In the Sunday outing that he blew, three left-handers singled off him. He had been doing a little better in that department after the All-Star break, but nothing that we can draw definitive conclusions from.
It’s this category that convinces me that Strickland should never, ever be a de facto seventh-, eighth-, or ninth-inning guy, someone who gets the ball because that’s his inning. He’s more like Javier Lopez, but for right-handers, and he needs to be used as such.
My conclusions are these: I’m okay with Strickland in a deep bullpen. He’s still striking out more than a batter per inning, still above the league average. I’m still mad at him for indirectly ending Michael Morse’s career. And it’s a very bad idea to consider him a permanent fixture of a three-headed bullpen monster.
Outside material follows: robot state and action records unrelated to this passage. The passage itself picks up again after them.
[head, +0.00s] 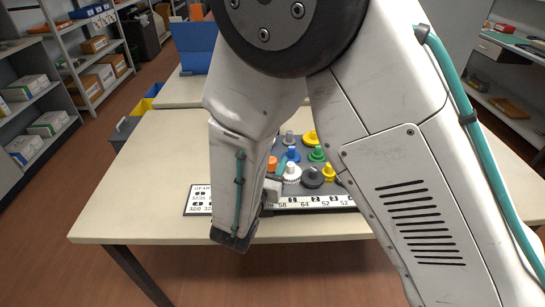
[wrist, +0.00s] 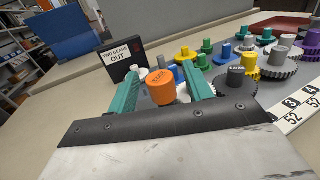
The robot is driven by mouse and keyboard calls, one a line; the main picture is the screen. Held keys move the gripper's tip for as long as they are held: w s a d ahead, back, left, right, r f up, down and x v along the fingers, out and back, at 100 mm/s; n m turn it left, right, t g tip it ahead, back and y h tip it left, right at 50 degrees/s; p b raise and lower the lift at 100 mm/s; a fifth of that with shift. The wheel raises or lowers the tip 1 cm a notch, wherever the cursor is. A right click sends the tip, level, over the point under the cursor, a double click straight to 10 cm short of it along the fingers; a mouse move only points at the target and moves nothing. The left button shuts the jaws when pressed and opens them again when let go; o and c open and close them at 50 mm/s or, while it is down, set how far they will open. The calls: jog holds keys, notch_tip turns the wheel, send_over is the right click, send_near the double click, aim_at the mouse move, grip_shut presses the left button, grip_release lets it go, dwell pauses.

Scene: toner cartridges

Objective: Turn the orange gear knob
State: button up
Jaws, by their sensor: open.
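The orange gear knob (wrist: 160,88) stands upright between the two teal fingers of my gripper (wrist: 158,70) in the wrist view. The fingers are open, one on each side of the knob, with a visible gap on the left; contact on the right is hard to tell. In the head view a bit of the orange knob (head: 271,163) shows beside my forearm, which hides most of my gripper. The knob has small dark lettering on its top. Its lower part is hidden behind my gripper's body.
Several coloured gears and knobs crowd the board, with a dark grey gear (wrist: 236,80) close right of my fingers. A black sign reading "TWO GEARS OUT" (wrist: 120,58) stands behind the left finger. A numbered strip (head: 310,203) runs along the front. The table's left side (head: 140,190) is clear.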

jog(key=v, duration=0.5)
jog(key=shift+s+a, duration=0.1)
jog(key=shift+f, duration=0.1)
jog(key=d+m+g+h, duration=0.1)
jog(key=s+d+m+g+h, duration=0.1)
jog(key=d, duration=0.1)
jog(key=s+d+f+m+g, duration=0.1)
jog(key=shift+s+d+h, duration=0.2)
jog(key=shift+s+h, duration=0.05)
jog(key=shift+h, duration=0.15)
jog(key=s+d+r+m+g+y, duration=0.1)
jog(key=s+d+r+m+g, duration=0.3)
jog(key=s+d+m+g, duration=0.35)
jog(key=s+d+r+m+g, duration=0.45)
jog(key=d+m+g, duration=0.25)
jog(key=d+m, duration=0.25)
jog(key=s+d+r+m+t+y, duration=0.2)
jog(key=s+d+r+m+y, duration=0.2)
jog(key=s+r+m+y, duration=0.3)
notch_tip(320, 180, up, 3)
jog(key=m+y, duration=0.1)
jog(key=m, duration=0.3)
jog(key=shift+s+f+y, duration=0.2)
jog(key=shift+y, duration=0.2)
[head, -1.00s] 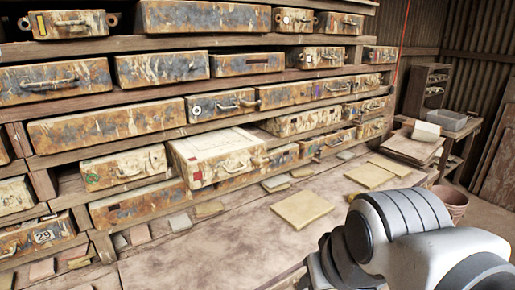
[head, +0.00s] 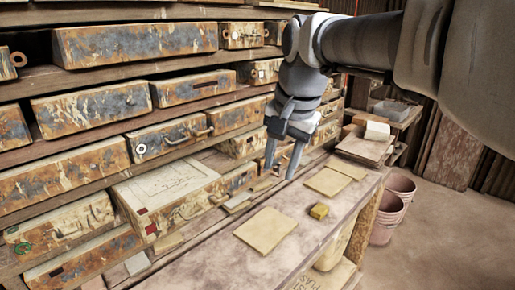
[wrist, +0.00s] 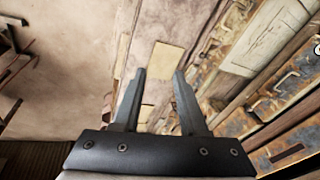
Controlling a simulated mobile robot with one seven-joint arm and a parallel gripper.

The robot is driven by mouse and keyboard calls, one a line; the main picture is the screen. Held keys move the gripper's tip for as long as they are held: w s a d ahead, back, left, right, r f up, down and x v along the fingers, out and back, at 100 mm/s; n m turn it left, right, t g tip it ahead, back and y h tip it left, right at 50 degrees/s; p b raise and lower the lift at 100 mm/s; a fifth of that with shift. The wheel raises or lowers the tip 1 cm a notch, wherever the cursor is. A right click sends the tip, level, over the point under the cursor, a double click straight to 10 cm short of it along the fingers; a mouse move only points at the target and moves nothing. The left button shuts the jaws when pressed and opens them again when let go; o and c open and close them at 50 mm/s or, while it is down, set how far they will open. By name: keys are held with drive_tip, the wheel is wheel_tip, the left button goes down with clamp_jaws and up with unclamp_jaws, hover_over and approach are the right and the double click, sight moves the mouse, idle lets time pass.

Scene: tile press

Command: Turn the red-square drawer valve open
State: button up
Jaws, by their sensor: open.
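The red-square drawer (head: 165,190) is pulled part-way out of the lower rack, with a pale, marked top. A red square (head: 152,229) is on its front at the left. A curved metal handle (head: 190,209) is on the same front, and I cannot make out a separate valve part. My gripper (head: 282,172) is open and empty. It points down, to the right of the drawer and apart from it.
Rows of rusty drawers (head: 135,42) fill the rack. Flat tan tiles (head: 265,230) and a small yellow block (head: 319,211) lie on the bench. Stacked pink buckets (head: 393,205) stand on the floor at the right. The bench front is mostly clear.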

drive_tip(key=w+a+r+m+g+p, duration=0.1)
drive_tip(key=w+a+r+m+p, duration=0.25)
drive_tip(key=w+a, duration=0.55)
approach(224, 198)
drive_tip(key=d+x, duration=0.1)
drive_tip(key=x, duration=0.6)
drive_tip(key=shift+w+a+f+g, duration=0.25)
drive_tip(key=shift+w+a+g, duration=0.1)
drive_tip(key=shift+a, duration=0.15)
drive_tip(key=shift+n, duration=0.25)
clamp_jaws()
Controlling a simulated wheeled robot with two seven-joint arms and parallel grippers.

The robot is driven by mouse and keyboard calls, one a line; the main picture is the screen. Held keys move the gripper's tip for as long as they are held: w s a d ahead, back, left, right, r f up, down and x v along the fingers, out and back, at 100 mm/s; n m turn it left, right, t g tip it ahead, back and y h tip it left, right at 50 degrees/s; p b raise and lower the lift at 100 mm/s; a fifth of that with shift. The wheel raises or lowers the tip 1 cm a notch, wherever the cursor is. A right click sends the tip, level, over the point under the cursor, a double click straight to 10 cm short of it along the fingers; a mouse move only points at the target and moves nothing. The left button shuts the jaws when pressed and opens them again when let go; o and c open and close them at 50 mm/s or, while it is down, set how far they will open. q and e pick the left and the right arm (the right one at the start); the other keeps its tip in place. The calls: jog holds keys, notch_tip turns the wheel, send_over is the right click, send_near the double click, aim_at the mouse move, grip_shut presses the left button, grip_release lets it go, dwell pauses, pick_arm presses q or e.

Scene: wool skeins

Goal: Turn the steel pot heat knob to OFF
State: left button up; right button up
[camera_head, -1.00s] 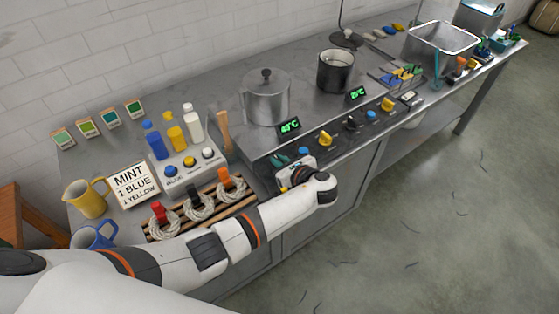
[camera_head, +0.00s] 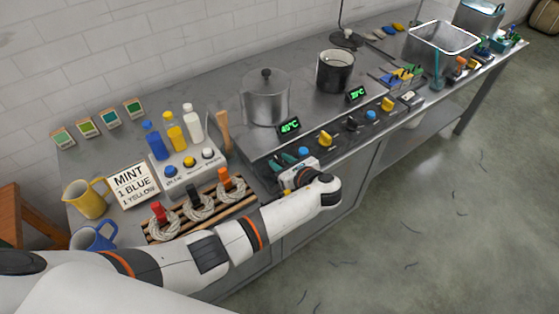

Strickland is someone you bring into the sixth inning when three tough right-handers are scheduled to come up. He’s someone you plug in against Paul Goldschmidt, Yasiel Puig, or Nolan Arenado. He’s someone you take out against Justin Turner, Joey Votto, or, yes, Bryce Harper.
And he’s limited enough that if the Giants get a good offer from another team this winter, they should consider it. I’d reckon there’s at least one team out there with a secret theory on how to make Strickland effective against righties and lefties alike. The Giants are mostly out of ideas.
If Strickland stays around, hopefully the Giants will find one more late-inning guy to take the pressure off. Because if the plan is to go Strickland-Dyson-Melancon with a little Will Smith mixed in, it’s not the worst possible plan, but there will be some gaps. Some painful gaps.
When a save is blown, I’ll retreat into my dark space, where Strickland is responsible for Morse never playing again, and I don’t think that’s healthy. But if the Giants can get one more solid reliever, it’ll happen a lot less. I’m not going to say that’s the top priority of the offseason (power! outfield defense! power!), but it’s certainly a worthwhile goal.